Marsala Superiore Riserva means it is aged a minimum of four years. The ambra references its amber colour. Semisecco means there is between 41-100 grams per litre of sugar.
Dry, rancio, mature cheese, grassy, cured citrus peel, smokey, pepper, tamarind. There is a hint of sweetness to this wine but it tastes dry. It is listed as semisecco but would have to be on the lower spectrum for sugar. Great with some panettone, as a starter to a meal or with a gruyere or parmesan cheese. Or even a gorgonzola or roquefort, with nuts or just because. This wine won’t get better with aging. It won’t fall over if you leave it opened for 6 to 12 months either.
In 1880 Paolo Pellegrino, notary with a strong passion for grape growing, founded the company; Cantine Pellegrino, in few years, succeeded in transforming the family company into one of the most important wineries in Marsala. To this day they have kept that position.
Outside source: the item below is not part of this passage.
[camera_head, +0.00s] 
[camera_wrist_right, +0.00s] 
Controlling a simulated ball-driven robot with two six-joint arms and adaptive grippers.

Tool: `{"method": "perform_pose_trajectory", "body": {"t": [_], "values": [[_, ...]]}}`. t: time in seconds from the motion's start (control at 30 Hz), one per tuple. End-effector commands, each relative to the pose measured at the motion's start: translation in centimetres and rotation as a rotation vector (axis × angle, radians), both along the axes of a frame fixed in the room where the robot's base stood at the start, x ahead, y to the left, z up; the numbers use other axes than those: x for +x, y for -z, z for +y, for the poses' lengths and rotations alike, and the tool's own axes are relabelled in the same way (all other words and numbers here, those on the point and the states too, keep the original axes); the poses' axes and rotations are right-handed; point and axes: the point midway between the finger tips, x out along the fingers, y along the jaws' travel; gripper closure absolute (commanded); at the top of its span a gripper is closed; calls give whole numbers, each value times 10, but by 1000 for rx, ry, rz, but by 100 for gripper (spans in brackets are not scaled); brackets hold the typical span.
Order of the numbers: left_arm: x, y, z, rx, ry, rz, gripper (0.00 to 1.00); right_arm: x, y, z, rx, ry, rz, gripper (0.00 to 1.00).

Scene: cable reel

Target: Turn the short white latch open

In a constant tussle with Puglia to win the title of largest volume produced each year, the wines of Sicily are as varied as its history. Delicate whites, full bodied reds and of course Marsala show the variation in climate and abilities of the various regions within the Island. The fame of Marsala wine is due mainly to the British, who had already traded in Port, Madeira and Sherry products. In 1773 they docked in Marsala where they tasted this “nectar”. They were completely mesmerised. By using similar production techniques to the other sweet wines, a new product appeared on the market. This was the beginning of Marsala’s global adventure.
A fortified wine from the west coast of Sicily. It got its DOC status in 1969. It can range from extremely dry to intensely sweet and be made from the native grapes such as Grillo, Catarratto, Inzolia. A unique production which involves adding fortified then cooked must “Minstella” before aging in barrels in a system similar to Sherry’s solera.
Means ‘cricket’ in Italian and a natural offspring of Catarrato and Zibibbo. . It is a variety that is mostly used for the production of Marsala but is capable of being made into a dry white table wine too. Its ability to withstand high temperatures makes it a natural choice to grown in Sicily and Puglia. Its high glycerin content makes for great texture and the ability to be picked early for a delicate style or late for an opulent expression means it is quite versatile as a grape.
The second most widely planted white grape of Italy. It is responsible for the production of the fortified Marsala or is often blended with Carricante and Minella this grape makes a full bodied, citrusy and textural white. Quality can be lousy to outstanding.